begin ITEMS

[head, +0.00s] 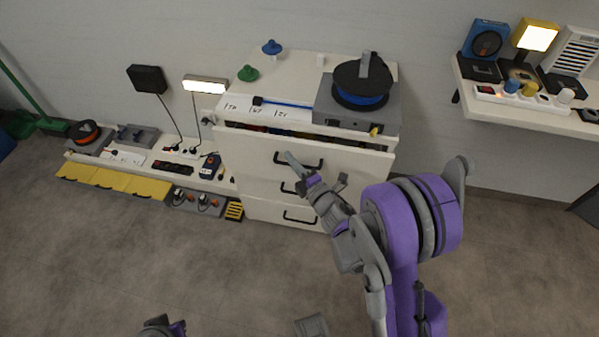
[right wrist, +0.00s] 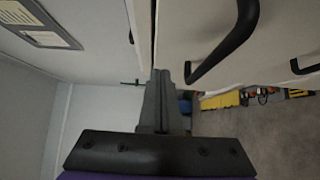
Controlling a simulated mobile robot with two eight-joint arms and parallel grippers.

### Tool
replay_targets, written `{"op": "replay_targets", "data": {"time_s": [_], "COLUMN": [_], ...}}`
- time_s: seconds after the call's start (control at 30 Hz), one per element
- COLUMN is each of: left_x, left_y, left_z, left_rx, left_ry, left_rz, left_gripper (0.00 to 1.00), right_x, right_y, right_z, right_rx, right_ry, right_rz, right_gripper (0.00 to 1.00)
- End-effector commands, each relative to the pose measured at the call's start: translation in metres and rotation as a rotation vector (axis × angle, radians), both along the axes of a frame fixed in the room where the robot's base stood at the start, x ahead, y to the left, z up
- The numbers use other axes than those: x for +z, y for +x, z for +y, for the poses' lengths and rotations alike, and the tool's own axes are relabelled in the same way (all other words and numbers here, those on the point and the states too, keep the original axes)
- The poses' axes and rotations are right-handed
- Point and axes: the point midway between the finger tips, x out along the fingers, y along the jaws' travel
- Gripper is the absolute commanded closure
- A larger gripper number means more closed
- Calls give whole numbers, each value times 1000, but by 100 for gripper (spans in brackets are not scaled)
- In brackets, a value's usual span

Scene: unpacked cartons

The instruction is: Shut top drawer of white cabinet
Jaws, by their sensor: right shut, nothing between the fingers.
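The white cabinet (head: 231,169) stands against the wall with several drawers. Its top drawer (head: 352,162) is partly pulled out; a dark gap with coloured contents shows above its front. Its black handle (head: 312,165) also shows large in the right wrist view (right wrist: 229,45).
A grey box with a blue-black spool (head: 361,84) stands on the cabinet top, near a green item (head: 248,73). A low shelf with tools and yellow bins (head: 110,180) lies to the left. A wall shelf (head: 520,98) holds devices on the right. The front floor is clear.

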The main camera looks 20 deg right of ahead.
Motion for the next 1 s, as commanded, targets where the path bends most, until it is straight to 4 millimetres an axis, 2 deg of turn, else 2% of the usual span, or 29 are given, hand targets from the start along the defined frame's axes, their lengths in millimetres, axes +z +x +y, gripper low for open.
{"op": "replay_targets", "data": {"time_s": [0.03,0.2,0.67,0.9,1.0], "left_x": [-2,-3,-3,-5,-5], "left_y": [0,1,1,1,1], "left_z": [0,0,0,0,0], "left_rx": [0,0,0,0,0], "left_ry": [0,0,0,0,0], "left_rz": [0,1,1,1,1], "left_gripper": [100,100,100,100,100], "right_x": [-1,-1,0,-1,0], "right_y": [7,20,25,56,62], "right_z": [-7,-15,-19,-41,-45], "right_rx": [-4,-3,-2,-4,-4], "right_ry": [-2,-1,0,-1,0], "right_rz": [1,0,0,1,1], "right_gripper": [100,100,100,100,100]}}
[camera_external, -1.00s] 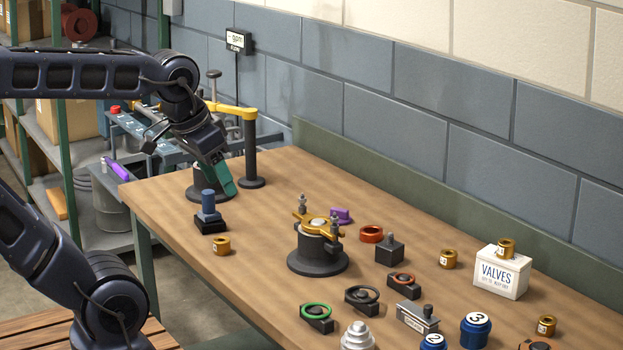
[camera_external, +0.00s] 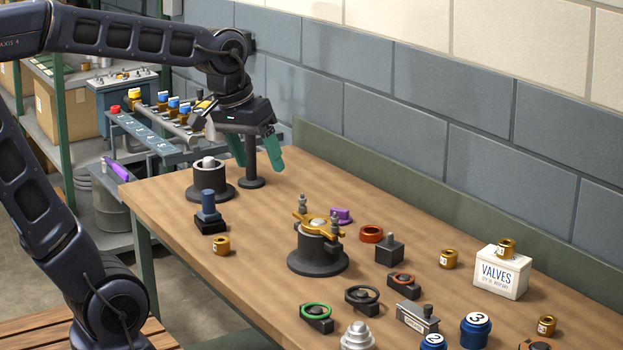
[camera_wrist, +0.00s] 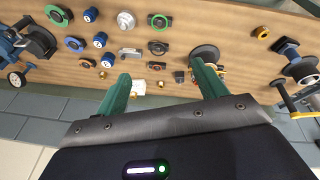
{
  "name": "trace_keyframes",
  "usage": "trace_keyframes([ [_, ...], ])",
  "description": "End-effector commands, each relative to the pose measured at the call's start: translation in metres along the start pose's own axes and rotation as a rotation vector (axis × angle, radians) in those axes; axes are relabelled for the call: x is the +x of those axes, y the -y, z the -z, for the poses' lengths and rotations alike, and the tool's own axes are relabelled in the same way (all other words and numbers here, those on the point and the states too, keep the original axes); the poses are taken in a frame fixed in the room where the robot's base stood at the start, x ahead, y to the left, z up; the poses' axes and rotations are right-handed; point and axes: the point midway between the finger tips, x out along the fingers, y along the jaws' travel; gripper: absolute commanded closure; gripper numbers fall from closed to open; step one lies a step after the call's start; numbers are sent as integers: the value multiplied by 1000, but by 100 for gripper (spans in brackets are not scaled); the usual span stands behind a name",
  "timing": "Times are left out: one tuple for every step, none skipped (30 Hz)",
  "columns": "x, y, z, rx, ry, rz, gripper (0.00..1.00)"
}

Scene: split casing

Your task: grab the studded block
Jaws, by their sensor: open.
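The studded block (camera_external: 389,250) is a dark grey cube with a short round stud on top. It stands on the table right of the middle, behind the ring-topped parts. In the wrist view a small dark shape (camera_wrist: 179,77) appears to be this block, too small to be sure. My gripper (camera_external: 254,152) has two green fingers, spread apart and empty. It hangs above the back left of the table, well left of the block and apart from it. Both fingers also show in the wrist view (camera_wrist: 161,72).
A dark pedestal with a gold clamp top (camera_external: 317,250) stands left of the block. An orange-red ring (camera_external: 371,234) and a purple part (camera_external: 341,215) lie nearby. A white VALVES box (camera_external: 501,272) is at right. A dark post (camera_external: 252,178) stands under my gripper.

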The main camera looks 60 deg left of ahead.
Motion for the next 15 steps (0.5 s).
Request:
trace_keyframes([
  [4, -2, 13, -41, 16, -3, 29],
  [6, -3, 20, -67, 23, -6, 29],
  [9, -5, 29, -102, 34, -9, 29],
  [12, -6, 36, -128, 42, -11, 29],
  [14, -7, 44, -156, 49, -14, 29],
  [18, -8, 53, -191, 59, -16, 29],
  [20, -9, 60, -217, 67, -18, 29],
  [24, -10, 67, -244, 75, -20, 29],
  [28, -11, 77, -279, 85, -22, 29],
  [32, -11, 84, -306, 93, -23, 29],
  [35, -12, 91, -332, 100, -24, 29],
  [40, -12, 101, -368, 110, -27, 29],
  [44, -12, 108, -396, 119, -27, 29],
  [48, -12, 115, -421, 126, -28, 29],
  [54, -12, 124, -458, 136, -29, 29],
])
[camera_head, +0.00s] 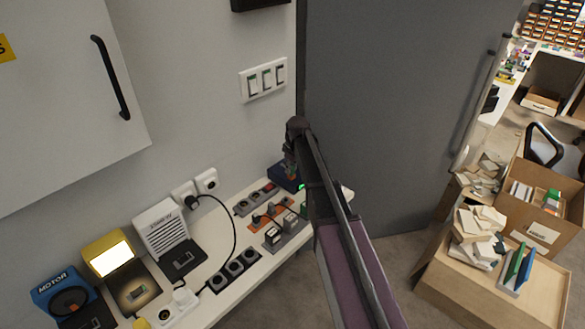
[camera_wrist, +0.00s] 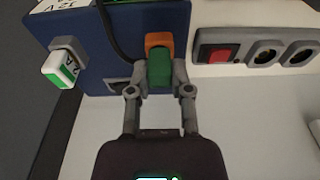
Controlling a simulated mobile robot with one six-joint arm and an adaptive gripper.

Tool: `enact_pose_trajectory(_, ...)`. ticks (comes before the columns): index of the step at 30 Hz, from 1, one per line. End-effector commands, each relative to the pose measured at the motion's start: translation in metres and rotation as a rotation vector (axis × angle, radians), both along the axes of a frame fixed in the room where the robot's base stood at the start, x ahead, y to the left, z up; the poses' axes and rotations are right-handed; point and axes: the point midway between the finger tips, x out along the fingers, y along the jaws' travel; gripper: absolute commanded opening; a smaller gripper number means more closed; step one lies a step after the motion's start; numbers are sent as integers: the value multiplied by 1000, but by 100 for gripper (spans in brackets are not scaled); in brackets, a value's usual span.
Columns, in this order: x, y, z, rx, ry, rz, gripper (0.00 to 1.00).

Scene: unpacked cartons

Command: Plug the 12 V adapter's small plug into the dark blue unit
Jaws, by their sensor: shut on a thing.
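The dark blue unit (camera_head: 283,176) stands at the far end of the white bench, partly hidden by my arm. In the wrist view the unit (camera_wrist: 85,28) fills the upper left, with an upside-down "12 V" label and a white-and-green block (camera_wrist: 62,69) on its face. My gripper (camera_wrist: 160,80) is shut on a small green plug with an orange end (camera_wrist: 158,57). The plug is right in front of or against the unit's face. I cannot tell whether it is seated. A dark cable (camera_wrist: 104,35) runs down beside it. The adapter body is not clearly identifiable.
A grey strip with a red switch (camera_wrist: 215,54) and round sockets lies beside the unit. An orange holder (camera_head: 266,216), a grey block (camera_head: 285,234) and a black socket strip (camera_head: 233,270) crowd the bench. A grey door (camera_head: 400,100) stands behind my arm.

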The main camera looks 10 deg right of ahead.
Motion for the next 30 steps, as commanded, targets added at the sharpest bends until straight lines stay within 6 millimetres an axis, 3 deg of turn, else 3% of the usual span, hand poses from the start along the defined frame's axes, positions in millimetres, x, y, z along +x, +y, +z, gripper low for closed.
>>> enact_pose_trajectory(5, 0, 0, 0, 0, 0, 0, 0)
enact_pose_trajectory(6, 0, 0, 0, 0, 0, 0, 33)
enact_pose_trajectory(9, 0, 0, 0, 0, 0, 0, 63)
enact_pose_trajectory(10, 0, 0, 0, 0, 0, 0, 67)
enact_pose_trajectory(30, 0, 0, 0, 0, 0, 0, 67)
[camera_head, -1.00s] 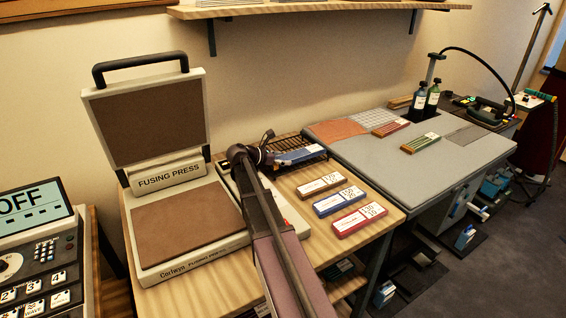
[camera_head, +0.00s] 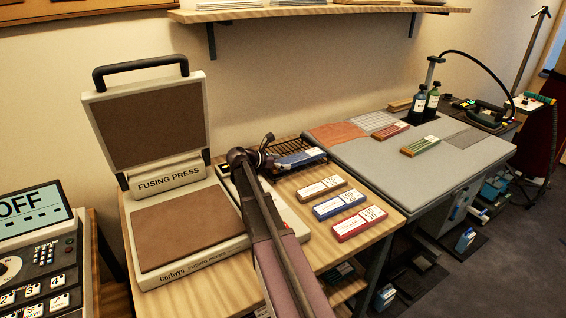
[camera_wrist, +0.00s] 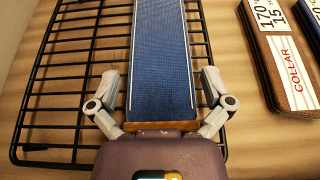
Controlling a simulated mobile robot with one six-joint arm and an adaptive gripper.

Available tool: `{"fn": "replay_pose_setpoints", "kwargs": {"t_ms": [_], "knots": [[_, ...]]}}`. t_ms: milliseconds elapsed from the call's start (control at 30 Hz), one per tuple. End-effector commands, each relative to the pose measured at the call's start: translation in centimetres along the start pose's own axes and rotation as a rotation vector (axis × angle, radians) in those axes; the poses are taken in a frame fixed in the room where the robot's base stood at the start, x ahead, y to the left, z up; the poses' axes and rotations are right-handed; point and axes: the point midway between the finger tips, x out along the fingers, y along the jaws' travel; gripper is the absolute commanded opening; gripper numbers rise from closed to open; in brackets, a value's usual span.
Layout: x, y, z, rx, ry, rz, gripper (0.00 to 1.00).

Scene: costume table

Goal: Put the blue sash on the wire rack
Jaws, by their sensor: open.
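The blue sash (camera_wrist: 160,65) is a long, flat blue strip with pale edge lines. It lies on the black wire rack (camera_wrist: 70,92) in the wrist view, its near end close to my palm. In the head view the sash (camera_head: 301,158) shows on the rack (camera_head: 295,146), at the back of the wooden table. My gripper (camera_wrist: 160,82) is open, with one finger on each side of the sash. Small gaps show between the fingers and the sash edges. My arm hides part of the rack's left side in the head view.
A fusing press (camera_head: 190,225) stands open left of my arm. Tan (camera_head: 321,187), blue (camera_head: 339,204) and red (camera_head: 359,223) labelled bundles lie right of it. A grey pressing table (camera_head: 400,165) with bottles (camera_head: 418,104) stands further right. A shelf (camera_head: 320,14) hangs above.

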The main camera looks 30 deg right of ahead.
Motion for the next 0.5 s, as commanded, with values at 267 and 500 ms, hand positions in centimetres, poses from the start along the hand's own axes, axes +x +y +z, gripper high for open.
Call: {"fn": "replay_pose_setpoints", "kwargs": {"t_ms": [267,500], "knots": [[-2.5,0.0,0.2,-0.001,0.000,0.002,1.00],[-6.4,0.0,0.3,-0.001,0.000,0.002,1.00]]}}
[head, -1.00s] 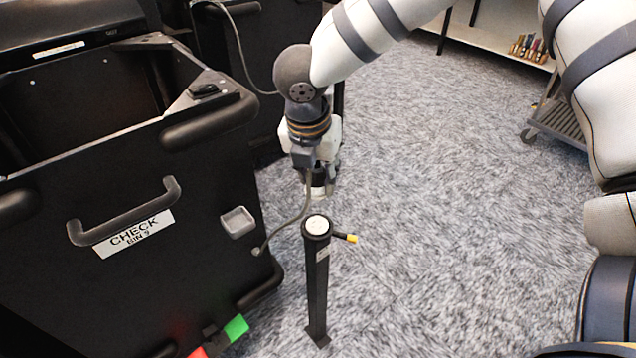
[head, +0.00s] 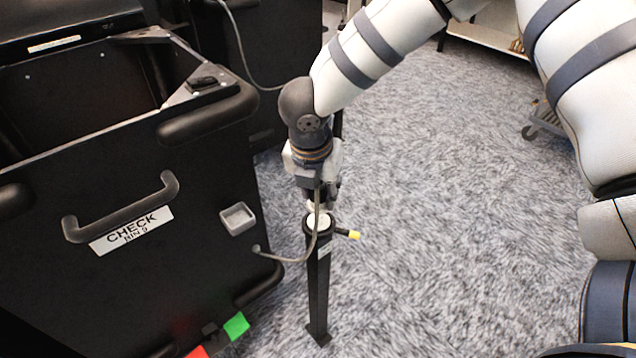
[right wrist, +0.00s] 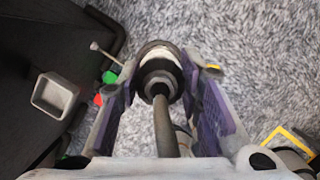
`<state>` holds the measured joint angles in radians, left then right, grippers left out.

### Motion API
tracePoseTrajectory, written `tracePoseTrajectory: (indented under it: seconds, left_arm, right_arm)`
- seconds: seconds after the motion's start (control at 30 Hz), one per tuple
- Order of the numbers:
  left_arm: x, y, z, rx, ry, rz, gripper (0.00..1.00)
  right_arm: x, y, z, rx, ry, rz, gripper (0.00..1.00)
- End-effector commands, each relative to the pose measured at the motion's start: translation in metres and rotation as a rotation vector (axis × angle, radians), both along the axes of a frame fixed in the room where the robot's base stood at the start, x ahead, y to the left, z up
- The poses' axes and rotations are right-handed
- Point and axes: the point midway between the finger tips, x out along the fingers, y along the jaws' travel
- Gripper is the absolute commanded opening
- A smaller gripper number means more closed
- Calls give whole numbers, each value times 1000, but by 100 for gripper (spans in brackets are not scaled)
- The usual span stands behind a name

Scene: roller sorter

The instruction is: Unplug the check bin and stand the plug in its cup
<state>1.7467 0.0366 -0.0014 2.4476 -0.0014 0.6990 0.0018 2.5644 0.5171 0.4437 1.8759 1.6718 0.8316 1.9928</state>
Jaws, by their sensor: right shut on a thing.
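My right gripper (head: 318,198) points down just above a black post (head: 319,285) with a round pale top (head: 319,221). It is shut on the plug (right wrist: 160,80), a round black and white piece between the fingers in the right wrist view. The plug's grey cable (head: 290,260) sags from the gripper to the lower side of the black check bin (head: 75,240). The plug's lower end lines up with the post's top; I cannot tell whether they touch. A small grey square recess (head: 238,218) is on the bin's side. My left gripper is not in view.
The bin carries a black handle (head: 120,210) and red and green tabs at its foot. A yellow-tipped lever (head: 354,235) sticks out from the post. Another black bin (head: 265,50) stands behind.

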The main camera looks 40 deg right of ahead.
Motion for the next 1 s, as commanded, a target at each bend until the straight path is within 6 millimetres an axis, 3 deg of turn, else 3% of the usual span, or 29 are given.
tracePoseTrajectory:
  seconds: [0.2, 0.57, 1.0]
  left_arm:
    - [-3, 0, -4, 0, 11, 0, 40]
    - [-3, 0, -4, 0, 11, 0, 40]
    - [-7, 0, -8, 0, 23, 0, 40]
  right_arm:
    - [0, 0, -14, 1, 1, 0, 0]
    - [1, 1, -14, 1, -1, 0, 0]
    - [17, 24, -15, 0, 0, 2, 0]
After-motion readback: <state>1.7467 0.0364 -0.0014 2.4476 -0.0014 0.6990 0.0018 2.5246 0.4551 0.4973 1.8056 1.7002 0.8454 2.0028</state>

end ITEMS

WHAT IS ASKED ▸
Of the lines in the material, how many include "instruction"? Respond with the number alone.

WRITTEN ANSWER ▸
2